Check back soon! Exciting things on the way and we can't wait to bring something to Miami that will truly empower anyone who wants to do more with everything in their life.  Make your mark.  Villain Theater is here to do just that. 

- Jeff Quintana
Artistic Director
Villain Theater

Thursday, March 26, 2015

Weekender

Originally when asked to join a new Harold Team after Villain I declined. I was not ready to jump on another team right away. I had just been on an amazing team that was as close a team as I've ever been on besides a team with my best friend and my brother that I had been on for years.  I also wanted some time away from Harolds. 

I really felt I wouldn't do any more Harolds beyond Heraldo before I left town. That changed one night after about 3 weeks of being away and declining the team they put me on. I was asked to sit in with a team that was low on numbers.  Their name was Weekender, The given name they had from the Harold Commission and they had not changed it.  At iO you are first given a place holder name when your team is first made and usually what happens is the team changes it before their first show.  Its not the case for all but most teams have their new name by that first show or shortly after.  Most of the time teams change their names but in Weekenders case they were having way too much fun and it just became easier to keep it as they were getting known for it.  

After being away from Harolds a short time and being away from Villain I didn't have high hopes for the show.  That all changed in an instant right from the warm up.  Just some of the kindest and funniest people you will ever meet.  They were so welcoming of me right away and we played a really great show.  Then they had another show a week later and I played that show and it was a blast.  Then it just kept happening.
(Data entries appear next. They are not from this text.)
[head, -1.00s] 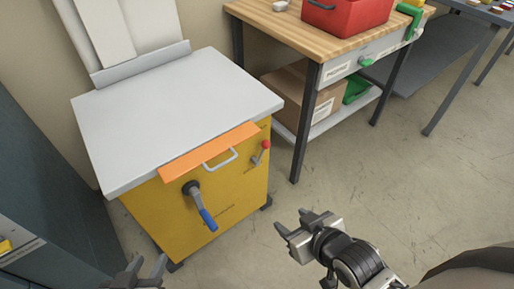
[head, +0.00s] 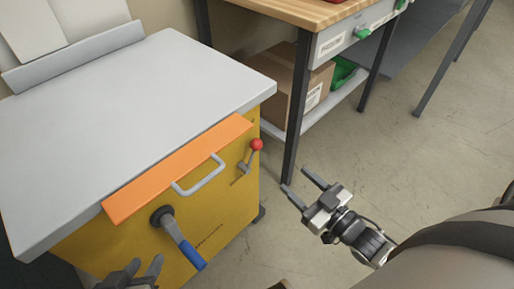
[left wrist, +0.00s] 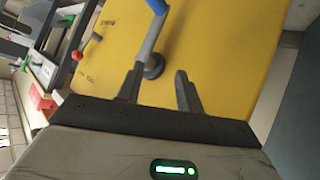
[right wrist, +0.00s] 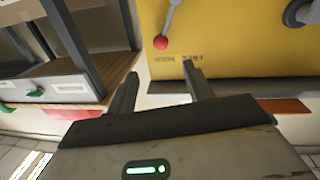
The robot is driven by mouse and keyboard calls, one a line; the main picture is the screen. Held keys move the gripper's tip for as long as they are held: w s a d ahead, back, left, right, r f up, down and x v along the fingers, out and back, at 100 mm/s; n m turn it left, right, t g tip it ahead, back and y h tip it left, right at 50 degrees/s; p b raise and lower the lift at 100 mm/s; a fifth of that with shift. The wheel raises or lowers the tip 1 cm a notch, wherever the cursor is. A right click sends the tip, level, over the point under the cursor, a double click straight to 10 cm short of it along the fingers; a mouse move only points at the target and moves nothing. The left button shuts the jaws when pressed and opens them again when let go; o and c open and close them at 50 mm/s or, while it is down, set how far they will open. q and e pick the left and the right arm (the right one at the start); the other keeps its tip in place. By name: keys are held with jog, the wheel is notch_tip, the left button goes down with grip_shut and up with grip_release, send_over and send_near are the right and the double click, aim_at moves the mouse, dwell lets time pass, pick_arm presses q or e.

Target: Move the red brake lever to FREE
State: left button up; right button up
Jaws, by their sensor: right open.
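The brake lever, a short grey rod with a red knob (head: 256,145), is on the front of the yellow machine (head: 215,215), near its right edge. Its knob is up and tilted a little right. The red knob also shows in the right wrist view (right wrist: 161,42), and in the left wrist view (left wrist: 77,55). Lettering near it is too small to read surely. My right gripper (head: 296,178) is open and empty, right of and below the knob, apart from it. My left gripper (head: 143,266) is open and empty at the bottom edge, below the blue-handled crank.
The crank (head: 180,240) with a blue grip and an orange flap (head: 178,168) with a grey handle (head: 200,177) are left of the lever. A grey top (head: 130,95) overhangs the front. A workbench leg (head: 296,110) stands right of the machine. The floor to the right is clear.

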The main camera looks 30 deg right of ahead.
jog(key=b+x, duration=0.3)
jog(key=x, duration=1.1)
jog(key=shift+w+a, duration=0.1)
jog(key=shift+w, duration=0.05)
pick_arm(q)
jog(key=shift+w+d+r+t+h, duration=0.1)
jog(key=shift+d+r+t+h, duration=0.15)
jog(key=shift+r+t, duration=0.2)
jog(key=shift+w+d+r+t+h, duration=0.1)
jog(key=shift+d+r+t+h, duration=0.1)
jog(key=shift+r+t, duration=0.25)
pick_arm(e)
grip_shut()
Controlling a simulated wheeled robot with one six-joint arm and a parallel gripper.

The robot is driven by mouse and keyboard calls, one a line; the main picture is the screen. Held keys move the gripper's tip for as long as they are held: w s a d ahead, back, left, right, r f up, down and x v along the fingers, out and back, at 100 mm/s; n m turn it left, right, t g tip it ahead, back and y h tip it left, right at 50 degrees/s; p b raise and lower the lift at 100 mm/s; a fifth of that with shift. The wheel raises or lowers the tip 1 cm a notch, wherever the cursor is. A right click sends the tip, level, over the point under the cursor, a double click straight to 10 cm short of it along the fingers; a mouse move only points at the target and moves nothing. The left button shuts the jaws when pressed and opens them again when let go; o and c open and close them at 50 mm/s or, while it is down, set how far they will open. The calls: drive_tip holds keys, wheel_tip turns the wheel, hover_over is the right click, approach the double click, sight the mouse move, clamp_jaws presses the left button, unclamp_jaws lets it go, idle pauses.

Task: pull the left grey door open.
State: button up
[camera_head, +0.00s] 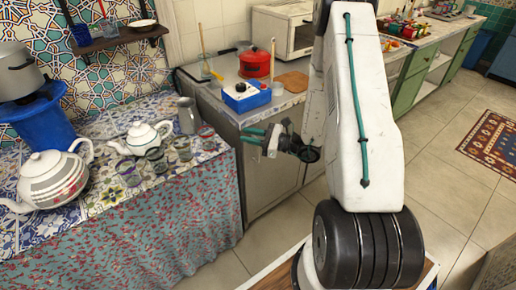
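The left grey door (268,182) is the front panel of the low cabinet under the counter and looks closed. A second grey panel shows to its right, partly hidden behind my arm. My gripper (246,136) is near the top left of the door, just below the counter edge, with its teal fingers pointing left. The fingers are apart and nothing shows between them. I cannot tell whether they touch the door, and I see no handle clearly.
A cloth-covered table (165,225) with teapots and glasses stands close to the door's left. A red pot (256,64) and a blue box (246,97) stand on the counter. Green cabinets (408,92) are further right.

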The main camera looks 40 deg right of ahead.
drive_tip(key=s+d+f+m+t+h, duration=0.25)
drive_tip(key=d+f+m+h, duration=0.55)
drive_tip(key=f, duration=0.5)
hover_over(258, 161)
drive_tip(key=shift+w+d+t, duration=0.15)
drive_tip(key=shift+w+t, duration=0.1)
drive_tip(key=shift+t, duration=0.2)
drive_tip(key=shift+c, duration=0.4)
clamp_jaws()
Its been a total blast to play with them and they make such cool moves throughout the show that everyone jumps on real hard.  
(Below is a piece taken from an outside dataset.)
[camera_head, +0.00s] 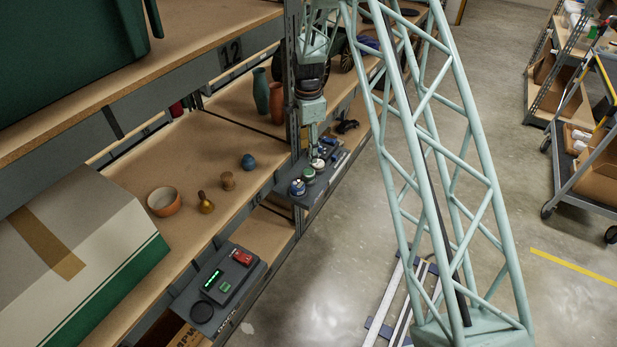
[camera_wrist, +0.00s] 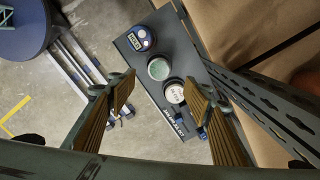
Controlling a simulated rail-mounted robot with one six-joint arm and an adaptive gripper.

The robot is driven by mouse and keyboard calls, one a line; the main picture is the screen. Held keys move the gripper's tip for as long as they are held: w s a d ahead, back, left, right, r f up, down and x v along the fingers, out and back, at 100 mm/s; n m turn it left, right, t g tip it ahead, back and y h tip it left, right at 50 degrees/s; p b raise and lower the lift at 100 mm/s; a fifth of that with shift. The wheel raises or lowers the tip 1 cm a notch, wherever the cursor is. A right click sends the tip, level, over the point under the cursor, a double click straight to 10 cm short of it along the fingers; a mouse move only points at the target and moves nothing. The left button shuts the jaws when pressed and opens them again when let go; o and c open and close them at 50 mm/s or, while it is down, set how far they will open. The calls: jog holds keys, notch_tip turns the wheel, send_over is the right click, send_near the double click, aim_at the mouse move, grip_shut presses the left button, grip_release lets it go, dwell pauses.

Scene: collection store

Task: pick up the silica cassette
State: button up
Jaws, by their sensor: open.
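On a small dark grey shelf tray are three round items in a row. A white-topped disc (camera_wrist: 175,94) carries small dark lettering, too small to read; it may be the silica cassette, but I cannot tell for sure. A round item with a pale green top (camera_wrist: 158,69) sits beside it, and a blue round item with a small display (camera_wrist: 140,39) is at the far end. My gripper (camera_wrist: 160,92) is open, its wooden-looking fingers apart, with the white disc nearer the right finger. In the camera_head view my gripper (camera_head: 315,148) points down over the tray.
The grey tray (camera_head: 288,199) juts from the shelf edge beside a perforated upright (camera_wrist: 262,95). A grey device (camera_head: 222,285) with green display sits lower.

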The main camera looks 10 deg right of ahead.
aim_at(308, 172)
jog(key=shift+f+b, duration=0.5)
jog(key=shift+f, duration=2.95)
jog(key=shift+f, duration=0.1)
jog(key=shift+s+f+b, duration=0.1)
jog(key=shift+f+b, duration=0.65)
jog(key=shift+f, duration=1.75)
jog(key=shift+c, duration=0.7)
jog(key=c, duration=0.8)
They have a great coach in Jon Butts and he really pushes for Weekender to have a good time while also doing good work that is interesting.  When I was asked to become a regular on the team I explained that I was leaving to Miami to open a theater as it was not common knowledge yet.  Jon and the team were so kind to let me keep playing each week until I leave.  In the short time I have been with them Weekender has done some really cool shows and they have a super bright future ahead of them.  
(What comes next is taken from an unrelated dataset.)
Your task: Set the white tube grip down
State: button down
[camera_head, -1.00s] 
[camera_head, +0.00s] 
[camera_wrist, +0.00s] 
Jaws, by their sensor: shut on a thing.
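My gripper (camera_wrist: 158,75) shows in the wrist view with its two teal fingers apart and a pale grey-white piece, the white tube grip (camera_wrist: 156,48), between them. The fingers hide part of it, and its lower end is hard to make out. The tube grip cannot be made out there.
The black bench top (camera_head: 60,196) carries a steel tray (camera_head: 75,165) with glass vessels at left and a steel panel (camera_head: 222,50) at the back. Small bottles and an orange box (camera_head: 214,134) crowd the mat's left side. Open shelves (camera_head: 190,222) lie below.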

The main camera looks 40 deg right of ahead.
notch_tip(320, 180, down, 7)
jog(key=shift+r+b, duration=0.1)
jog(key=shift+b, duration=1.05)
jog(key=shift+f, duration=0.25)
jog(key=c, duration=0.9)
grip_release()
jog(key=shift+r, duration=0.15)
It was nice to have another experience with the Harold beyond Villain and Heraldo.  It truly is always different and changes so much based on who you play with.  Thanks for the great times and friendship Weekender!  Hope to see you all down in Miami soon!

-Jeff Quintana
Artistic Director
Villain Theater

Ego Needs To Go

I have been improvising since 2003. In that time I have been a part of the improv cultures in Miami, Gainesville, Miami again, New York, Chicago, and finally Miami again.  Every time I moved I started from nothing and had to build up again. I also went through my fair share of trials outside of improv including being jobless and homeless for about 2 weeks. For those weeks I lived on a park bench outside in the winter of NYC. Once you have lived like that you tend to not care about material possessions and your ego is non existent.

Once I went through all that it made it so improvising and working hard forever comes much easier. It becomes a fact of life to work hard and stay humble.  I have seen so many fall in all these cities because of hubris.  Becoming too good to learn more, too good to treat new performers well, too good to try on stage, and eventually too good to realize that they were not good any more.
There is a thin line we all must walk between confidence and arrogance.  The way to stay on the right side of that line is to always be looking to learn and grow. I have learned something from the worst teachers I've had and the best teachers, learned something from the newest performers and the most veteran, learned something from every day on this Earth, and I have learned something from every person I have met.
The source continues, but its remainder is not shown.